*Task to complete*
Repeat exactly the lines from the start through the line with "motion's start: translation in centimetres", both ends included.

[Data from robot episodes]
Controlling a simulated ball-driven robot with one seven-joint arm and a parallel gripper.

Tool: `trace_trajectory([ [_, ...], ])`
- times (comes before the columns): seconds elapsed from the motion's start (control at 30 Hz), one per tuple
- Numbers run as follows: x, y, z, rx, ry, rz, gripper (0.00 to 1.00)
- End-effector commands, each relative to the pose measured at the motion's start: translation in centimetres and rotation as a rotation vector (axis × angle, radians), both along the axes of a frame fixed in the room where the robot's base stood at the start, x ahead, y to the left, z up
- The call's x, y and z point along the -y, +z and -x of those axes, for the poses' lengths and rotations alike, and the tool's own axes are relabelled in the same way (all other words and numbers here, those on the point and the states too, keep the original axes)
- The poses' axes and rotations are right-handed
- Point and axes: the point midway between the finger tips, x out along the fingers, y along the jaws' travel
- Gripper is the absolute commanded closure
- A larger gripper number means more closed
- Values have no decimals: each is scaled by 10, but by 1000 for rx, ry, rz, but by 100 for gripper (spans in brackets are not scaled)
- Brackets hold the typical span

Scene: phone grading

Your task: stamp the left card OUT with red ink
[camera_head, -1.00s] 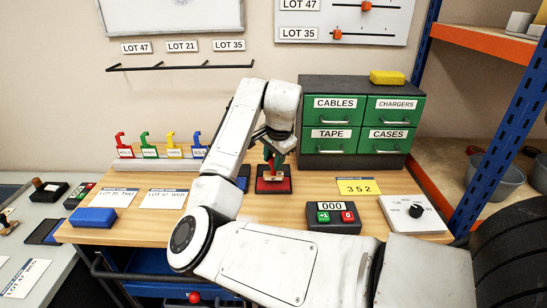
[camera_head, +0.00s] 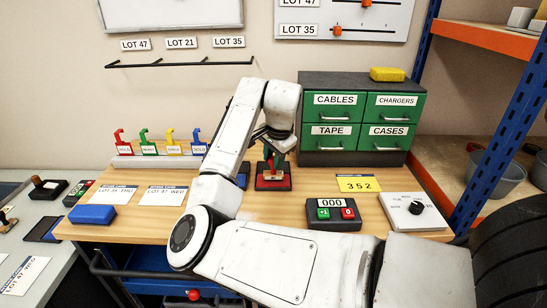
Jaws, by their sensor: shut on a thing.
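The left card, marked LOT 35 THU (camera_head: 113,195), lies flat on the wooden bench at the left. A second card, LOT 47 WED (camera_head: 163,195), lies to its right. My gripper (camera_head: 274,158) is at the bench's middle, pointing down and shut on a stamp (camera_head: 273,174). The stamp is low over a red ink pad (camera_head: 272,184) in a dark case; I cannot tell whether it touches the pad. A dark blue pad (camera_head: 243,175) is partly hidden behind my arm.
A blue block (camera_head: 92,214) sits at the bench's front left. A counter box (camera_head: 333,214) reading 000, a yellow 352 card (camera_head: 358,184) and a dial box (camera_head: 413,211) lie to the right. Green drawers (camera_head: 362,117) stand behind. Coloured hooks (camera_head: 160,148) stand at the back left.

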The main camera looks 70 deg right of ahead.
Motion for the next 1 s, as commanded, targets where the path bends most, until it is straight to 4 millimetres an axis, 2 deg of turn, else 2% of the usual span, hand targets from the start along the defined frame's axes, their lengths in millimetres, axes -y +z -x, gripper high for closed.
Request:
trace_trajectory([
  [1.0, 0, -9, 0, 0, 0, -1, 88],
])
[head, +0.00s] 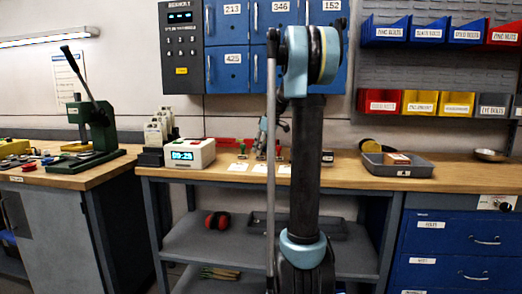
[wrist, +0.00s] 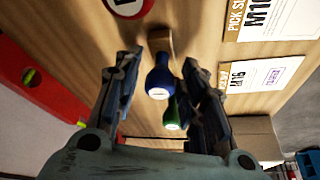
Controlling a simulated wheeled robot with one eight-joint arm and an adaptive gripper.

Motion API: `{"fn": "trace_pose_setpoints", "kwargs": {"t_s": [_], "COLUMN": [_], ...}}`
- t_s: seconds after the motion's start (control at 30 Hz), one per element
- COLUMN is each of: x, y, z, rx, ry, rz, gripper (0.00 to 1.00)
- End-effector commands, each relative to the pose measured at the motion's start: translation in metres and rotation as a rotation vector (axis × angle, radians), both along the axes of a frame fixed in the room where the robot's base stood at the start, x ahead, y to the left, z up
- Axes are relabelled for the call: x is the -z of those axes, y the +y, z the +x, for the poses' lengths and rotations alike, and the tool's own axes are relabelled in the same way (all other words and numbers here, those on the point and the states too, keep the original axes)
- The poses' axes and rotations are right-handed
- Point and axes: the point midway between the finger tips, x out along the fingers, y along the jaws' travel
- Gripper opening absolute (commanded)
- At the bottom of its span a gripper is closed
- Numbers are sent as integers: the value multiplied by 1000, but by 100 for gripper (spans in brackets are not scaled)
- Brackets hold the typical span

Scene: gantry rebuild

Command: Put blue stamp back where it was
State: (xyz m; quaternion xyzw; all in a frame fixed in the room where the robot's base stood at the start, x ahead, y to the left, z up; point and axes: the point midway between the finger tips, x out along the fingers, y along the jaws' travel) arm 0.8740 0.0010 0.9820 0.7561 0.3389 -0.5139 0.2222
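The blue stamp (wrist: 160,78) has a rounded blue handle with a pale label on its end and a brown base. In the wrist view it lies between the two fingers of my gripper (wrist: 160,62), with a visible gap on each side. My gripper is open. A green stamp (wrist: 172,113) shows just below the blue one, near the right finger. A red stamp (wrist: 128,6) is at the top edge. In the head view my gripper (head: 268,134) is low over the bench among the stamps; I cannot make out the blue stamp there.
A red level (wrist: 38,80) lies left in the wrist view, and white cards (wrist: 262,75) lie right. On the wooden bench (head: 345,172) stand a clock box (head: 190,153) at left and a grey tray (head: 398,168) at right. Blue lockers (head: 227,70) hang behind.

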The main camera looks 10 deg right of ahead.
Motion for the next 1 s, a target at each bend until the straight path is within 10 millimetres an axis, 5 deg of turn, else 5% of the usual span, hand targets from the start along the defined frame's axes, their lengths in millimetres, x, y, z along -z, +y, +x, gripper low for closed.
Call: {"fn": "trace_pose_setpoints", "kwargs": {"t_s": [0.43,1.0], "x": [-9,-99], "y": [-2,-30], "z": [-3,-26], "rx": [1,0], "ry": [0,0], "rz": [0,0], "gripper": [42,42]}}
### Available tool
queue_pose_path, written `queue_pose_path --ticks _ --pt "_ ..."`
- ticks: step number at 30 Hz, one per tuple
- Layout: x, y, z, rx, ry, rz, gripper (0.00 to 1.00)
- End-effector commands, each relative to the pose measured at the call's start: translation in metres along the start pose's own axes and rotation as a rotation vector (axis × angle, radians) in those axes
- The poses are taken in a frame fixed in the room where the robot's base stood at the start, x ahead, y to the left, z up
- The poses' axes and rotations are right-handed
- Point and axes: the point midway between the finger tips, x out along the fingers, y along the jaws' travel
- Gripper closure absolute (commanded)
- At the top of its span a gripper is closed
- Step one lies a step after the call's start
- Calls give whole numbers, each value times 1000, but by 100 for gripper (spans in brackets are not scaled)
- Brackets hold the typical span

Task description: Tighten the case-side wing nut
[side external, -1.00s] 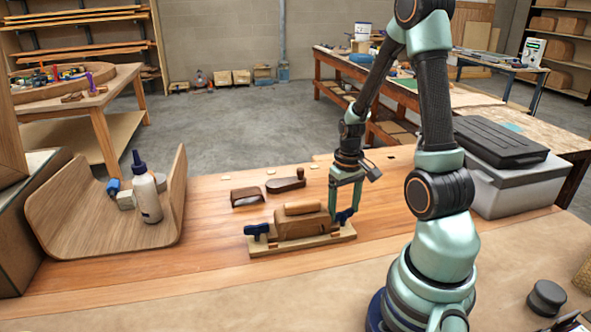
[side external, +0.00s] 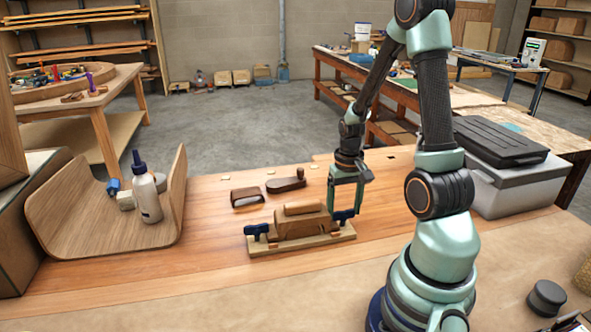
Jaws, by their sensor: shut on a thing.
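A wooden form with a bent lamination (side external: 303,224) sits on a pale base board (side external: 290,247) on the bench. The case-side wing nut (side external: 343,215), dark blue, is at the right end of the form, toward the grey case. My gripper (side external: 345,211) points down over it, with its fingers shut on this wing nut and partly hiding it. A second blue wing nut (side external: 257,231) is at the left end, clear of my gripper.
A hand plane (side external: 286,181) and a dark wood block (side external: 247,197) lie behind the form. A curved wooden panel (side external: 100,225) with a glue bottle (side external: 146,190) stands left. The grey case (side external: 510,175) stands right. Bench space in front of the form is clear.

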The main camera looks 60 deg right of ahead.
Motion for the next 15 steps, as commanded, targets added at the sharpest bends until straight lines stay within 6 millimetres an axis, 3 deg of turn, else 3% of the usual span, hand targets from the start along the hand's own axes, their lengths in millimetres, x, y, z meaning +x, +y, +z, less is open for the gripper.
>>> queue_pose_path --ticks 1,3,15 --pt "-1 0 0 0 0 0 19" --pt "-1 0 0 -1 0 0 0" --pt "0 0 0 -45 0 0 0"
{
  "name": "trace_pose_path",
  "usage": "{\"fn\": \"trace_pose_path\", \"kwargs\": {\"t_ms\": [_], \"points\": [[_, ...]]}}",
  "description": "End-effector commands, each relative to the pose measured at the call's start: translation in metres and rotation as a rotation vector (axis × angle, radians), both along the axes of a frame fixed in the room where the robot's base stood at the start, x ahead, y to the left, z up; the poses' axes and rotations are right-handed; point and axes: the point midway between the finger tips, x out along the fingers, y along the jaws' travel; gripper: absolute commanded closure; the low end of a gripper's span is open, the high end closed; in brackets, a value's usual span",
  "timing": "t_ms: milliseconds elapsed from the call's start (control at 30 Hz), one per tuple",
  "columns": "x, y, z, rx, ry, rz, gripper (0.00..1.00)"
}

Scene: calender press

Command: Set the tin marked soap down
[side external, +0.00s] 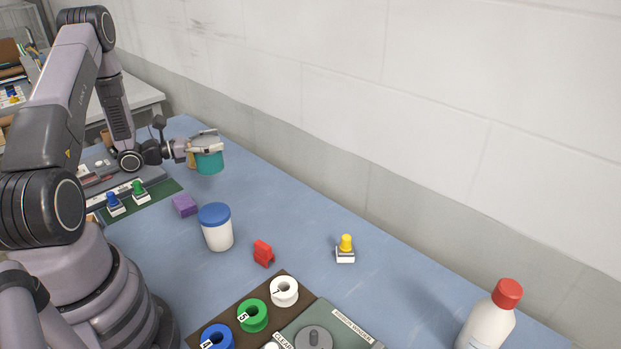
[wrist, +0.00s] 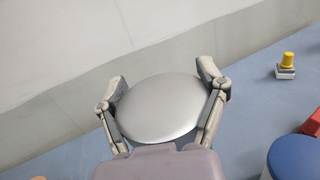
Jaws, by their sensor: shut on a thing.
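My gripper (side external: 204,140) is shut on a teal tin (side external: 209,162) with a pale lid, at the far end of the blue table near the wall. In the wrist view the tin's round silver lid (wrist: 160,107) sits between the two fingers of my gripper (wrist: 166,92). The tin looks upright. No marking on it can be read in either view. I cannot tell whether its base touches the table or hangs slightly above it.
A purple block (side external: 185,205), a white jar with a blue lid (side external: 217,228), a red clip-like piece (side external: 263,253) and a yellow button (side external: 346,249) stand on the table (side external: 300,235). Spools (side external: 253,315) and a red-capped bottle (side external: 488,322) are nearer. The wall runs along the table's back edge.

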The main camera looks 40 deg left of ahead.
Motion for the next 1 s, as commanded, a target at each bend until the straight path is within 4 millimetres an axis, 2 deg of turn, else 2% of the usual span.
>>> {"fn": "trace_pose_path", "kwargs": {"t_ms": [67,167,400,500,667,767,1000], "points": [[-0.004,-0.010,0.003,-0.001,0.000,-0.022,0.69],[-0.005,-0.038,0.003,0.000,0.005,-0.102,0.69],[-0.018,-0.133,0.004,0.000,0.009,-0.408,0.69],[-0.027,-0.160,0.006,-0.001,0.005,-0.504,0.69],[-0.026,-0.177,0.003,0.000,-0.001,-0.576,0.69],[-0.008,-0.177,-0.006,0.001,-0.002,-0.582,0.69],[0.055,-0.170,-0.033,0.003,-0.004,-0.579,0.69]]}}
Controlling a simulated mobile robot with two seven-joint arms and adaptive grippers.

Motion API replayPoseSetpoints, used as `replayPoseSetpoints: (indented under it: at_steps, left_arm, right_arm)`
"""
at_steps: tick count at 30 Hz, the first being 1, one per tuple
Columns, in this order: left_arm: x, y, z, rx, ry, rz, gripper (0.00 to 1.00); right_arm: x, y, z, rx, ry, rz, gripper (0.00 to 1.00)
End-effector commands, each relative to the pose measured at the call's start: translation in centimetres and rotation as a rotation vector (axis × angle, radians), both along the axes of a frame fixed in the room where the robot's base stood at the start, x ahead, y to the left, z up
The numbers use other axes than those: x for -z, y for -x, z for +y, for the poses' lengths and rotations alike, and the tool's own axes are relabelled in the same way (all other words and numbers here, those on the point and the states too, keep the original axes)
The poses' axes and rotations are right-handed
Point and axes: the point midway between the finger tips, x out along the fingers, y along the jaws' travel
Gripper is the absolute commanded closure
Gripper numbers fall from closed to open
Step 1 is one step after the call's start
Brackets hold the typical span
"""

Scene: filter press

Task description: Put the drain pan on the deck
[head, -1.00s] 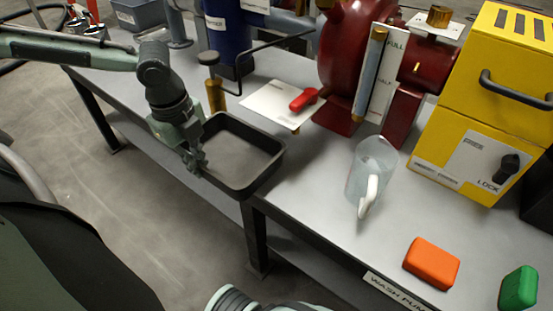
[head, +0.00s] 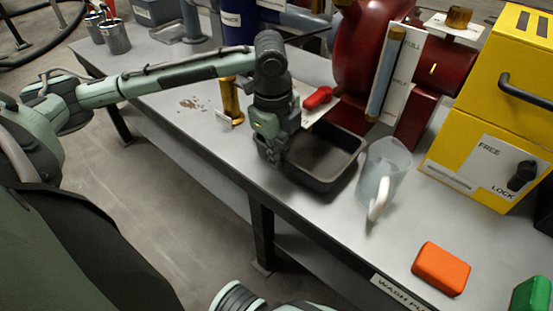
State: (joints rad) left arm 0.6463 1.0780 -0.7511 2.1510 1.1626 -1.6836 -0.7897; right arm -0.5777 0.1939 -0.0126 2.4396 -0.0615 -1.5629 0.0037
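The drain pan (head: 345,146) is a dark, shallow rectangular tray at the middle of the bench, left of the clear jug. It looks level and empty, with its near side by the front edge of the deck (head: 195,125). I cannot tell whether its underside touches the deck. My left gripper (head: 276,158) points down at the pan's left rim and appears shut on it. The arm hides the pan's far left corner.
A clear jug (head: 384,165) stands close to the pan's right. A red-handled valve (head: 318,97) and red press body (head: 362,50) are behind it. Brown spots (head: 192,104) mark clear deck at left. An orange block (head: 441,268) and yellow box (head: 490,120) are at right.

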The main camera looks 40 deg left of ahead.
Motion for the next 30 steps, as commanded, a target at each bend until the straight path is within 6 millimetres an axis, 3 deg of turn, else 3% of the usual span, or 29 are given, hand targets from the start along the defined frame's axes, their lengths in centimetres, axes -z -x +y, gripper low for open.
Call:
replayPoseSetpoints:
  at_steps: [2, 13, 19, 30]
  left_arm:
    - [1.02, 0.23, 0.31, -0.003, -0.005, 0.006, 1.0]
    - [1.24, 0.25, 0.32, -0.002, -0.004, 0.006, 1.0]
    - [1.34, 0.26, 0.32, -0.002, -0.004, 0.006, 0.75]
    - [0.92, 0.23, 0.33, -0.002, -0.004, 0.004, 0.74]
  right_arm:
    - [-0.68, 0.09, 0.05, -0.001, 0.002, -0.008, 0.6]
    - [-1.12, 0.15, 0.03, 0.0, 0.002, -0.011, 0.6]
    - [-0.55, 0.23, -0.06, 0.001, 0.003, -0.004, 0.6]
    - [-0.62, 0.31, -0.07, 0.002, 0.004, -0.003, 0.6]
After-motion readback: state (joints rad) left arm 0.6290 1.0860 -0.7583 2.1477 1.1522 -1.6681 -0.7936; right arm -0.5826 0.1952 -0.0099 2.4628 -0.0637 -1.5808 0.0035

*Solution to this task*
Controlling a simulated ball-driven robot with one seven-joint arm and a parallel gripper.

Tool: `trace_trajectory([ [_, ...], ])`
- times (comes before the columns): seconds elapsed from the motion's start (control at 30 Hz), one per tuple
- Numbers run as follows: x, y, z, rx, ry, rz, gripper (0.00 to 1.00)
- End-effector commands, each relative to the pose measured at the motion's start: translation in centimetres and rotation as a rotation vector (axis × angle, radians), both along the axes of a frame fixed in the room where the robot's base stood at the start, x ahead, y to the left, z up

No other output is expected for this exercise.